>> Begin Data

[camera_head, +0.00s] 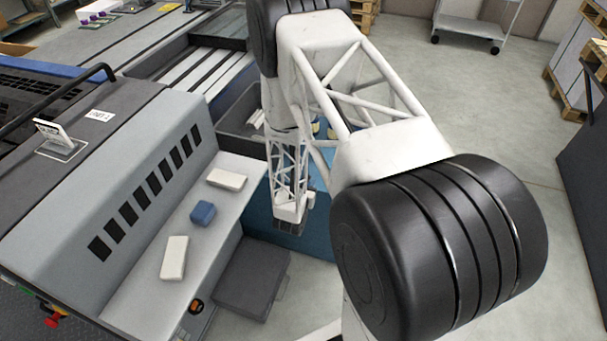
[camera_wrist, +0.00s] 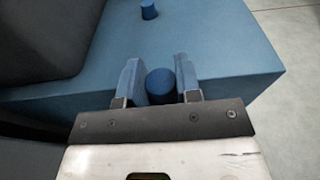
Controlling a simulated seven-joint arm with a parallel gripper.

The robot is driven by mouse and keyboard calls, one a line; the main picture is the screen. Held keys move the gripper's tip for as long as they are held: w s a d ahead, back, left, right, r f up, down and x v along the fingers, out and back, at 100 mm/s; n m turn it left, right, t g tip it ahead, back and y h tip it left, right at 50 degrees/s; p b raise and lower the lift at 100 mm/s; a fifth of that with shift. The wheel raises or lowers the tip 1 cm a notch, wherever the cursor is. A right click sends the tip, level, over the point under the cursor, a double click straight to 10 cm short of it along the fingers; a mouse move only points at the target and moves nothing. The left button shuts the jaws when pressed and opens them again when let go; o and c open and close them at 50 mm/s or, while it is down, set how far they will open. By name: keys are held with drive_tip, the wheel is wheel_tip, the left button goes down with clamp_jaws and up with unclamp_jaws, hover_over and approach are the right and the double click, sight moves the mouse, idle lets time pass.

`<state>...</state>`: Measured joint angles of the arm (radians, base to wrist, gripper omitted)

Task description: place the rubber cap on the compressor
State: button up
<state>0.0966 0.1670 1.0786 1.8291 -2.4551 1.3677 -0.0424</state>
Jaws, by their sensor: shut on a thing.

>> End Data

* [Set problem]:
Up to and including the line with "Controlling a simulated", copy the data above from its first line. Skip pictures.

* [Response]:
[camera_head, +0.00s] 
[camera_wrist, +0.00s] 
Controlling a simulated seven-joint arm with a parallel gripper.

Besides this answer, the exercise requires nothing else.